While at the Mandalay Bay, we also went through the Shark
Reef. In March of 2004, I ranked it as the best animal exhibit
or attraction in a piece for the Los Angeles Times. I called
it “dazzling” and “impressive” and lauded the educational aspect
of the facility.
Unfortunately, it didn’t hold my affection this time around.
My chief complaint in that same LA Times piece—that there were
only 14 exhibits—overtook my thinking on this time around. The
prices had gone up, and yet one of the most remarkable parts
of the original Shark Reef, the great hammerhead shark, is no
longer there. (It died in December 2004.) At $16 a person plus
tax, it did seem like a lot of money for what amounted to about
45 minutes of material.
The next night, I gave the long-troubled Le Rêve another go.

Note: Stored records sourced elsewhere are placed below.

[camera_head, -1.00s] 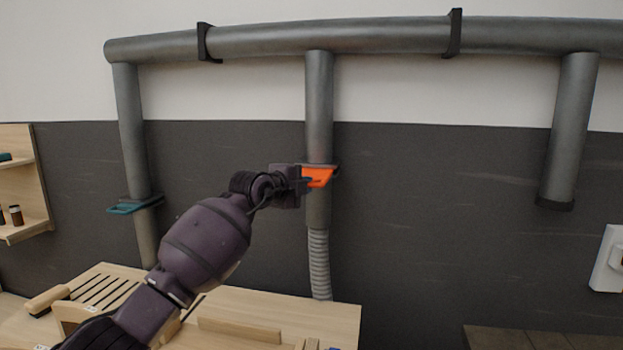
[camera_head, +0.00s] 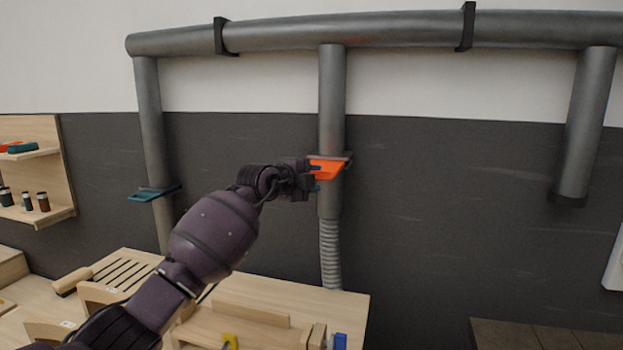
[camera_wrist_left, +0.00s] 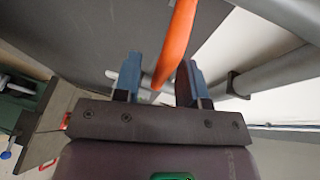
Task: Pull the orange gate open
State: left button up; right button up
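The orange gate (camera_head: 327,169) is a flat plate sticking out of the middle grey vertical pipe (camera_head: 331,110), toward the left and front. My left gripper (camera_head: 315,178) is at its front left edge. In the left wrist view the orange gate (camera_wrist_left: 176,42) shows as a thin slanted strip. Its near end reaches between the two blue fingers of my left gripper (camera_wrist_left: 158,83). The fingers are apart, with a clear gap on the left side; the strip is nearer the right finger, and whether they touch I cannot tell. My right gripper is not in view.
A teal gate (camera_head: 153,194) is on the left pipe (camera_head: 148,120). A ribbed hose (camera_head: 330,255) hangs below the orange gate. A wooden bench (camera_head: 270,285) with slotted fixtures stands below my arm. A wall shelf (camera_head: 45,170) is at the left.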

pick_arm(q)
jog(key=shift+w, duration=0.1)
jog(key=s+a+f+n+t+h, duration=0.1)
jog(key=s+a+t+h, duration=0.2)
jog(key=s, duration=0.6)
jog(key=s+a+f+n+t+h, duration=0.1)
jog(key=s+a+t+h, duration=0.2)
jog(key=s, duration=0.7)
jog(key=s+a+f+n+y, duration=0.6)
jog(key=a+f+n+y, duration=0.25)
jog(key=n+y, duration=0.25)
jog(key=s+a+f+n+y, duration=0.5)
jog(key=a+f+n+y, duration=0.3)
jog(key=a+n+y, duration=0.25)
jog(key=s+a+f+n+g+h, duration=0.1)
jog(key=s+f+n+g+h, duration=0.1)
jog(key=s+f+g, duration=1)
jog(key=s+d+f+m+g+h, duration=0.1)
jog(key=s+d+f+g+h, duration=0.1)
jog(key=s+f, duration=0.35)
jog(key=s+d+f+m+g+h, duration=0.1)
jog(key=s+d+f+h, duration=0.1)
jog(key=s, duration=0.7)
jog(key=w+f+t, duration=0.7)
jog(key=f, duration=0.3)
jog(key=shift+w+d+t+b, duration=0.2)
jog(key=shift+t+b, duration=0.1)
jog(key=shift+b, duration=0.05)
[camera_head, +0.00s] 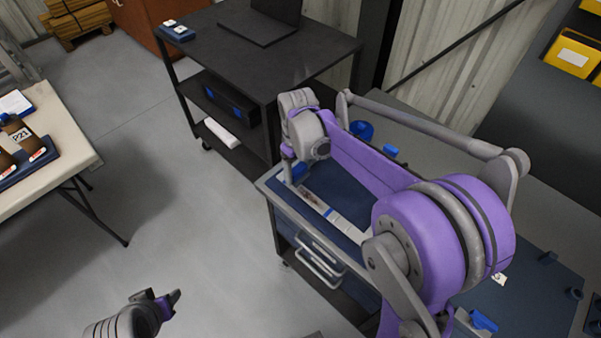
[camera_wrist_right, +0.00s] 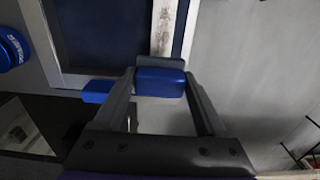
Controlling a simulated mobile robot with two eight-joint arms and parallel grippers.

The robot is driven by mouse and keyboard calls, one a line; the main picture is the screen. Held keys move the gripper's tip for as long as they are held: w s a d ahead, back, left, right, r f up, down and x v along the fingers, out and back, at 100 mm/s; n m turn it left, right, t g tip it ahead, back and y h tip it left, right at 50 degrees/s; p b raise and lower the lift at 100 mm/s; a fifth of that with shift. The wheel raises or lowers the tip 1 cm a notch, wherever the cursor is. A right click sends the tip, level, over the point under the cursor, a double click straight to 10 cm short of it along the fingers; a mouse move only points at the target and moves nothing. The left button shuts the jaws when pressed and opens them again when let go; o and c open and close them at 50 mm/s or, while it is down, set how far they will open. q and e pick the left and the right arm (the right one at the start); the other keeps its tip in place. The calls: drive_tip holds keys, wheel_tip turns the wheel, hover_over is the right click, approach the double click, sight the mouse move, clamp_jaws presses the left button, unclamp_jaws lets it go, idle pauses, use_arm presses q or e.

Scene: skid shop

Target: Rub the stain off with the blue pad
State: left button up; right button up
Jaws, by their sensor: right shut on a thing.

This is the $90 million aquatic spectacle in a theater-in-the-round
at Wynn Las Vegas from O and Mystère creator Franco Dragone
that in 2005 I referred to in the Boston Globe as “a giant belly
flop,” and in my guidebook I noted that “the acrobatics are
redundant and the show itself relies too heavily on the impressiveness
of the showroom.”
The newest rendition of this production failed to resolve
any of those problems. The show is now only about 75 minutes
long, which indicates they, too, know that there’s only so much
diving and flying and dancing that can happen before it becomes
dull. And I hate, hate, hate that I feel that way, because every
bit of the show is expertly executed and features performers
whose skills are nothing short of impressive.
I deliberately took my niece to Le Rêve because she’d never
seen a Cirque or Cirque-style show before. And she certainly
was more dazzled than I was and had no reference point for the
various parts that seemed lifted straight out of Dragone’s other
Vegas works. But even she said that by the hour mark, her mind
was wandering. Interestingly, her least favorite part was the
part that the Le Rêve folks have been pointing at to demonstrate
they’ve dramatically changed up the show, the three sequences
of three pairs of ballroom dancers. “They were really the most
out-of-place part,” Courtney said.
Finally, my niece wanted badly to go see An Evening at La
Cage, having seen the ads on the cabooses of so many cabs. Understand
that this is a 16-year-old whose mother tried to persuade her
to be a Jehovah’s Witness but who shook off all that and whose
two best friends are a lesbian and a transvestite.
I’d seen this show numerous times, and it doesn’t really change
too much, save for Frank Marino’s up-to-date stand-up routine
as Joan Rivers and the occasional new pop star added to the
mix. Yet I was amazed that the audience was so full, and had
about as much fun watching this one older Midwest-looking woman
going absolutely nuts over every bit of it as I did watching
the stage. The audience gave this show a standing ovation, something
matched this week only by Manilow, who forces you on your feet
for “Copacabana” anyway.
All that seemed to back up my contention in my book that this
is “the drag show that made drag safe for the mainstream.” I’d
say that that’s still true. Courtney thought the fact that we
saw La Cage last and Barry first was fitting. “This really was
so bad it’s good,” she chirped.
It was certainly a worthwhile, though exhausting, week. It
kind of makes me wonder if, a few years from now, I’ll find
it in my heart to have a greater appreciation for the Cher show.
I mean, if Manilow could win me over, anything’s possible.